Return only the lines from the top of the data down to the one that holds "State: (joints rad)", both included, without any pictures.

──────

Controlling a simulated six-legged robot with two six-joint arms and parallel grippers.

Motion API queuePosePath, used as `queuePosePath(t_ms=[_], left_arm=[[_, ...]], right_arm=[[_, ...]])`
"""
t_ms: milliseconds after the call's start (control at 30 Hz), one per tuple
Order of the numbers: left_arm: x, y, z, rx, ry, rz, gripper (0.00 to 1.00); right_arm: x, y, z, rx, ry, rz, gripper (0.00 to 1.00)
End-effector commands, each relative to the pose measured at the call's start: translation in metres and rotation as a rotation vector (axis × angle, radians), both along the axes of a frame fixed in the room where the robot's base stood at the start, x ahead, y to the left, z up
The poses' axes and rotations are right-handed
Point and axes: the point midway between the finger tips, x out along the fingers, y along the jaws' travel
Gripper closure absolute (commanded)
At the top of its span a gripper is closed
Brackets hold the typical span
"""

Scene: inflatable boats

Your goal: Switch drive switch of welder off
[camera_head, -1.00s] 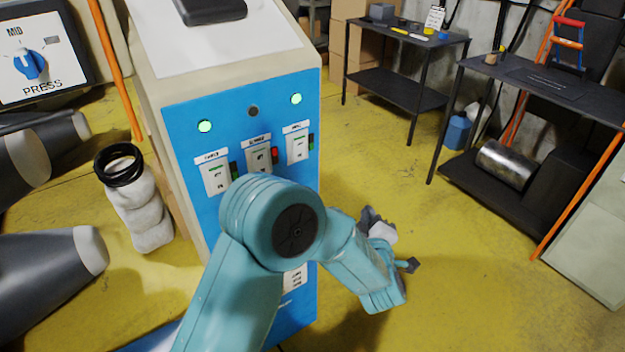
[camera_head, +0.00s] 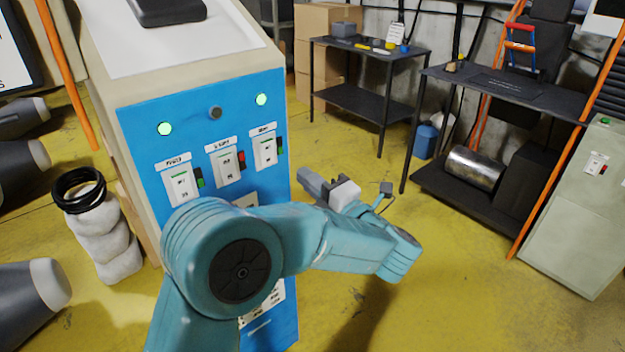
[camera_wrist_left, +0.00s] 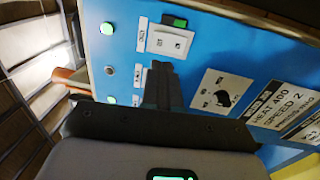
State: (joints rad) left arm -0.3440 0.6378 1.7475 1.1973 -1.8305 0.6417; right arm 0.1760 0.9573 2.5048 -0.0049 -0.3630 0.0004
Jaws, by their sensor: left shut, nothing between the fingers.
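The welder's blue panel (camera_head: 140,130) has three white rocker switches side by side under blurred labels. The right-hand one, apparently the drive switch (camera_head: 264,151), has a green mark beside it; the left switch (camera_head: 181,186) also has green, the middle switch (camera_head: 228,165) red. In the left wrist view the panel is turned sideways, and the drive switch (camera_wrist_left: 170,42) shows near the top with its green mark. My left gripper (camera_head: 308,182) is shut and empty, at the panel's right side. Its fingertips (camera_wrist_left: 160,72) appear just below that switch and cover part of the panel. Contact cannot be told.
Two indicator lamps, left (camera_head: 165,129) and right (camera_head: 261,99), glow green; the middle lamp (camera_head: 215,112) is dark. Black shelving tables (camera_head: 365,47) stand behind. A grey-green cabinet (camera_head: 580,215) is at the right. Yellow floor lies open between.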

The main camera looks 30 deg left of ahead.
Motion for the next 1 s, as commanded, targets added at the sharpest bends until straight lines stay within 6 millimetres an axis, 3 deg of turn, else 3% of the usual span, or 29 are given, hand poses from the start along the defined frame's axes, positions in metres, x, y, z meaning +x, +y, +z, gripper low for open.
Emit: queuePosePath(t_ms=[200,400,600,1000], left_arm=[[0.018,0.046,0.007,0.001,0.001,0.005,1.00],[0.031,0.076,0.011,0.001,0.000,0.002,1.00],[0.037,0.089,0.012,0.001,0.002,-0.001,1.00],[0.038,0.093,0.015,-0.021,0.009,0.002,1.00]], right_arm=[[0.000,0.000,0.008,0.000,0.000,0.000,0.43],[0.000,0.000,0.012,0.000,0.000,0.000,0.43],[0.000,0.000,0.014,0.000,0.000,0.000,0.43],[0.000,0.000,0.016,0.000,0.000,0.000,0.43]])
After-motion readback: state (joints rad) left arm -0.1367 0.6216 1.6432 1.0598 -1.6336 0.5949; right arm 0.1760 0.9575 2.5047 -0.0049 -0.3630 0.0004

──────

_Written solution_
Controlling a simulated six-legged robot with two six-joint arms and parallel grippers.

Motion API queuePosePath, used as `queuePosePath(t_ms=[_], left_arm=[[_, ...]], right_arm=[[_, ...]])`
"""
t_ms: milliseconds after the call's start (control at 30 Hz), one per tuple
Order of the numbers: left_arm: x, y, z, rx, ry, rz, gripper (0.00 to 1.00); right_arm: x, y, z, rx, ry, rz, gripper (0.00 to 1.00)
End-effector commands, each relative to the pose measured at the call's start: translation in metres and rotation as a rotation vector (axis × angle, radians), both along the axes of a frame fixed in the room where the robot's base stood at the start, x ahead, y to the left, z up
The poses' axes and rotations are right-handed
Point and axes: the point midway between the finger tips, x out along the fingers, y along the jaws' travel
Gripper closure absolute (commanded)
At the top of its span a gripper is closed
Brackets hold the typical span
"""

Scene: inflatable boats

Your goal: Switch drive switch of welder off
[camera_head, -1.00s] 
[camera_head, +0.00s] 
[camera_wrist_left, +0.00s] 
State: (joints rad) left arm -0.3440 0.6378 1.7475 1.1973 -1.8305 0.6417; right arm 0.1760 0.9573 2.5048 -0.0049 -0.3630 0.0004

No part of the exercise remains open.